** Begin Dataset rows **
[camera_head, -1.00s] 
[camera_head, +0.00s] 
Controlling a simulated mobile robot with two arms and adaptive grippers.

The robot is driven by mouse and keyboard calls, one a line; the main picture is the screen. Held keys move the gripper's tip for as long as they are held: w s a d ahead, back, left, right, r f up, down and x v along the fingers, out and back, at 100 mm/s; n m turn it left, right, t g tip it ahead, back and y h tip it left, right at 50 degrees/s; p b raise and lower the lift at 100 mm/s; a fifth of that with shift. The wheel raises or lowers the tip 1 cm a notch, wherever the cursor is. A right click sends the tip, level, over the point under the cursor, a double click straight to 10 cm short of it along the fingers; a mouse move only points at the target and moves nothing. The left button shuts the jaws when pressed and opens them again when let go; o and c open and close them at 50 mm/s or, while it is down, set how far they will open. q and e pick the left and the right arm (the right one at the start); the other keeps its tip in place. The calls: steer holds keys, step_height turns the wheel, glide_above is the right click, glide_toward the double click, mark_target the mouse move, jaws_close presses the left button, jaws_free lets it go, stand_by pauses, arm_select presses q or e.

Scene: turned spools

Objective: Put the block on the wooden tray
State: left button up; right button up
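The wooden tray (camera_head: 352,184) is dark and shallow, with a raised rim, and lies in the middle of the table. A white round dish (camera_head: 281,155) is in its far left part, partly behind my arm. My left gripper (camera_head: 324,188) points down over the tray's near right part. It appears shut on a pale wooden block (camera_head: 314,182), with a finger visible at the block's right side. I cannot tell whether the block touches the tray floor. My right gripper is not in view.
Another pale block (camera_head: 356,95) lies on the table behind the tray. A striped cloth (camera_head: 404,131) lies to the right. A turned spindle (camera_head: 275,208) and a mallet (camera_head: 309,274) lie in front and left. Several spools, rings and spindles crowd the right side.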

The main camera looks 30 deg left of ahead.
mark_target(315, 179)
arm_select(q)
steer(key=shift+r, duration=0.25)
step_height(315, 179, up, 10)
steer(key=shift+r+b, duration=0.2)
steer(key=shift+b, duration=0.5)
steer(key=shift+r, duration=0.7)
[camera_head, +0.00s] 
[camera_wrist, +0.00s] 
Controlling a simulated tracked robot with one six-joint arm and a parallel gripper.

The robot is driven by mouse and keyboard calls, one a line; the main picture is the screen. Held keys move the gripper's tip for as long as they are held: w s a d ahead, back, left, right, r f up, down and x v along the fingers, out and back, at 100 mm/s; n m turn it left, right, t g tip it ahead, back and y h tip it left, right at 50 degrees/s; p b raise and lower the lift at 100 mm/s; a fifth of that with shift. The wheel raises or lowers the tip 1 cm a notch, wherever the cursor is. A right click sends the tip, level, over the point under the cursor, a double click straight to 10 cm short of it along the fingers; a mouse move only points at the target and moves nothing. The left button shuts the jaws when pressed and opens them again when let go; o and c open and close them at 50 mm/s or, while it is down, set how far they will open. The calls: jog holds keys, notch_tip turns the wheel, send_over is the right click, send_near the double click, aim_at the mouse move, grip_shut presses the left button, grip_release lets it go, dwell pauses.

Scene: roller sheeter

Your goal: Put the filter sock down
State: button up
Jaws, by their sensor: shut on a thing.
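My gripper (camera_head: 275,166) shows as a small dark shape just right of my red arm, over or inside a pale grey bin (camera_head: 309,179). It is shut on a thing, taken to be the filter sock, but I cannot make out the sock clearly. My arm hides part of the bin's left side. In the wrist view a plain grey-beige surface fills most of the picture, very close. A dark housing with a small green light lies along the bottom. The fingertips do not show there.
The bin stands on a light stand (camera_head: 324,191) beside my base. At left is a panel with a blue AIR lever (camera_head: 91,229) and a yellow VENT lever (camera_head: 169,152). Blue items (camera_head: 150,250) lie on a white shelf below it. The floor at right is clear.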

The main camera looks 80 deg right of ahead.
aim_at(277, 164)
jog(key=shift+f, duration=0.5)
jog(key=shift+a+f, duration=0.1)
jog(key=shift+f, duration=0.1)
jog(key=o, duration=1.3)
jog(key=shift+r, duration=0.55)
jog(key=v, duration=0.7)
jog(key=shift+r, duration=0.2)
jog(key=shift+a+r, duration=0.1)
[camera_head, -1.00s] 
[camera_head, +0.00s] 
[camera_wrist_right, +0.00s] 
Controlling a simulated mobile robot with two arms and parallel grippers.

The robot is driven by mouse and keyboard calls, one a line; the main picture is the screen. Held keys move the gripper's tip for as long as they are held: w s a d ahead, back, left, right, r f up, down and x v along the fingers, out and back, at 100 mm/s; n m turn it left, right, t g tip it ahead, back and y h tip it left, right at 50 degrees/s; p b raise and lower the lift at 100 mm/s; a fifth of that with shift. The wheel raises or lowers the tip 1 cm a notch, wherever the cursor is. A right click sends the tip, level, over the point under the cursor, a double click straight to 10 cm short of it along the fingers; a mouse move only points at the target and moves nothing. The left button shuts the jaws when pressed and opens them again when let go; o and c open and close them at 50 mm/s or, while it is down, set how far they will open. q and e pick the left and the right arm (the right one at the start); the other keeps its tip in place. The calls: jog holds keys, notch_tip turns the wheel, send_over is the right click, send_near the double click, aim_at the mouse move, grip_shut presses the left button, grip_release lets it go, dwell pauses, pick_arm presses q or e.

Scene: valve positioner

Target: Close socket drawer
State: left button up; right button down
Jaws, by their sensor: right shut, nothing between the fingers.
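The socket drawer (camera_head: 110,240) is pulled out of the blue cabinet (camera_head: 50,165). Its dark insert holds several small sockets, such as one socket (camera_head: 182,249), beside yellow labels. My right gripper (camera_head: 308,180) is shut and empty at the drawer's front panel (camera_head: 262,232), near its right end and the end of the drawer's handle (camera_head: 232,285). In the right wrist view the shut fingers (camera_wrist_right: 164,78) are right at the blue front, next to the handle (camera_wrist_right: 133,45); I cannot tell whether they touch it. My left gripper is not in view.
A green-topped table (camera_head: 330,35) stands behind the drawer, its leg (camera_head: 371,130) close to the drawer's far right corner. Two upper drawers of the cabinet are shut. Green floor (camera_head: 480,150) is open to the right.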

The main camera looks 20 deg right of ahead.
** End Dataset rows **
■ Job: Copy out the whole listing exactly as written.

■ Output:
[camera_head, -1.00s] 
[camera_head, +0.00s] 
Controlling a simulated mobile robot with two arms and adaptive grippers.

The robot is driven by mouse and keyboard calls, one a line; the main picture is the screen. Held keys move the gripper's tip for as long as they are held: w s a d ahead, back, left, right, r f up, down and x v along the fingers, out and back, at 100 mm/s; n m turn it left, right, t g tip it ahead, back and y h tip it left, right at 50 degrees/s; p b raise and lower the lift at 100 mm/s; a fifth of that with shift. The wheel raises or lowers the tip 1 cm a notch, wherever the cursor is. A right click sends the tip, level, over the point under the cursor, a double click straight to 10 cm short of it along the fingers; a mouse move only points at the target and moves nothing. The left button shuts the jaws when pressed and opens them again when let go; o and c open and close them at 50 mm/s or, while it is down, set how far they will open. q and e pick the left and the right arm (the right one at the start); the other keeps its tip in place. The calls: steer holds keys, step_height turns the wheel, glide_above is the right click, glide_toward the double click, mark_target the mouse move, jaws_close presses the left button, jaws_free lets it go, stand_by pauses, arm_select presses q or e.

Scene: turned spools

Objective: Put the block on the wooden tray
State: left button up; right button up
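The wooden tray (camera_head: 352,184) is dark and shallow, with a raised rim, and lies in the middle of the table. A white round dish (camera_head: 281,155) is in its far left part, partly behind my arm. My left gripper (camera_head: 324,188) points down over the tray's near right part. It appears shut on a pale wooden block (camera_head: 314,182), with a finger visible at the block's right side. I cannot tell whether the block touches the tray floor. My right gripper is not in view.
Another pale block (camera_head: 356,95) lies on the table behind the tray. A striped cloth (camera_head: 404,131) lies to the right. A turned spindle (camera_head: 275,208) and a mallet (camera_head: 309,274) lie in front and left. Several spools, rings and spindles crowd the right side.

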The main camera looks 30 deg left of ahead.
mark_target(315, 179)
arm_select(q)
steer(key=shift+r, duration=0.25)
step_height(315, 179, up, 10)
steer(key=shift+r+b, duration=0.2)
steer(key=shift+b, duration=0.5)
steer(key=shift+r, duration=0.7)
[camera_head, +0.00s] 
[camera_wrist, +0.00s] 
Controlling a simulated tracked robot with one six-joint arm and a parallel gripper.

The robot is driven by mouse and keyboard calls, one a line; the main picture is the screen. Held keys move the gripper's tip for as long as they are held: w s a d ahead, back, left, right, r f up, down and x v along the fingers, out and back, at 100 mm/s; n m turn it left, right, t g tip it ahead, back and y h tip it left, right at 50 degrees/s; p b raise and lower the lift at 100 mm/s; a fifth of that with shift. The wheel raises or lowers the tip 1 cm a notch, wherever the cursor is. A right click sends the tip, level, over the point under the cursor, a double click straight to 10 cm short of it along the fingers; a mouse move only points at the target and moves nothing. The left button shuts the jaws when pressed and opens them again when let go; o and c open and close them at 50 mm/s or, while it is down, set how far they will open. The calls: jog holds keys, notch_tip turns the wheel, send_over is the right click, send_near the double click, aim_at the mouse move, grip_shut presses the left button, grip_release lets it go, dwell pauses.

Scene: roller sheeter

Your goal: Put the filter sock down
State: button up
Jaws, by their sensor: shut on a thing.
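My gripper (camera_head: 275,166) shows as a small dark shape just right of my red arm, over or inside a pale grey bin (camera_head: 309,179). It is shut on a thing, taken to be the filter sock, but I cannot make out the sock clearly. My arm hides part of the bin's left side. In the wrist view a plain grey-beige surface fills most of the picture, very close. A dark housing with a small green light lies along the bottom. The fingertips do not show there.
The bin stands on a light stand (camera_head: 324,191) beside my base. At left is a panel with a blue AIR lever (camera_head: 91,229) and a yellow VENT lever (camera_head: 169,152). Blue items (camera_head: 150,250) lie on a white shelf below it. The floor at right is clear.

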The main camera looks 80 deg right of ahead.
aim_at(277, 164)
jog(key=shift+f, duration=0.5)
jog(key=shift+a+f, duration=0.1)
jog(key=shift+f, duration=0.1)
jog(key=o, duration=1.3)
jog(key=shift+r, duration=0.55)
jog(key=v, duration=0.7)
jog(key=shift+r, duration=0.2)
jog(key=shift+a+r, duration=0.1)
[camera_head, -1.00s] 
[camera_head, +0.00s] 
[camera_wrist_right, +0.00s] 
Controlling a simulated mobile robot with two arms and parallel grippers.

The robot is driven by mouse and keyboard calls, one a line; the main picture is the screen. Held keys move the gripper's tip for as long as they are held: w s a d ahead, back, left, right, r f up, down and x v along the fingers, out and back, at 100 mm/s; n m turn it left, right, t g tip it ahead, back and y h tip it left, right at 50 degrees/s; p b raise and lower the lift at 100 mm/s; a fifth of that with shift. The wheel raises or lowers the tip 1 cm a notch, wherever the cursor is. A right click sends the tip, level, over the point under the cursor, a double click straight to 10 cm short of it along the fingers; a mouse move only points at the target and moves nothing. The left button shuts the jaws when pressed and opens them again when let go; o and c open and close them at 50 mm/s or, while it is down, set how far they will open. q and e pick the left and the right arm (the right one at the start); the other keeps its tip in place. The calls: jog holds keys, notch_tip turns the wheel, send_over is the right click, send_near the double click, aim_at the mouse move, grip_shut presses the left button, grip_release lets it go, dwell pauses, pick_arm presses q or e.

Scene: valve positioner

Target: Close socket drawer
State: left button up; right button down
Jaws, by their sensor: right shut, nothing between the fingers.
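The socket drawer (camera_head: 110,240) is pulled out of the blue cabinet (camera_head: 50,165). Its dark insert holds several small sockets, such as one socket (camera_head: 182,249), beside yellow labels. My right gripper (camera_head: 308,180) is shut and empty at the drawer's front panel (camera_head: 262,232), near its right end and the end of the drawer's handle (camera_head: 232,285). In the right wrist view the shut fingers (camera_wrist_right: 164,78) are right at the blue front, next to the handle (camera_wrist_right: 133,45); I cannot tell whether they touch it. My left gripper is not in view.
A green-topped table (camera_head: 330,35) stands behind the drawer, its leg (camera_head: 371,130) close to the drawer's far right corner. Two upper drawers of the cabinet are shut. Green floor (camera_head: 480,150) is open to the right.

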The main camera looks 20 deg right of ahead.

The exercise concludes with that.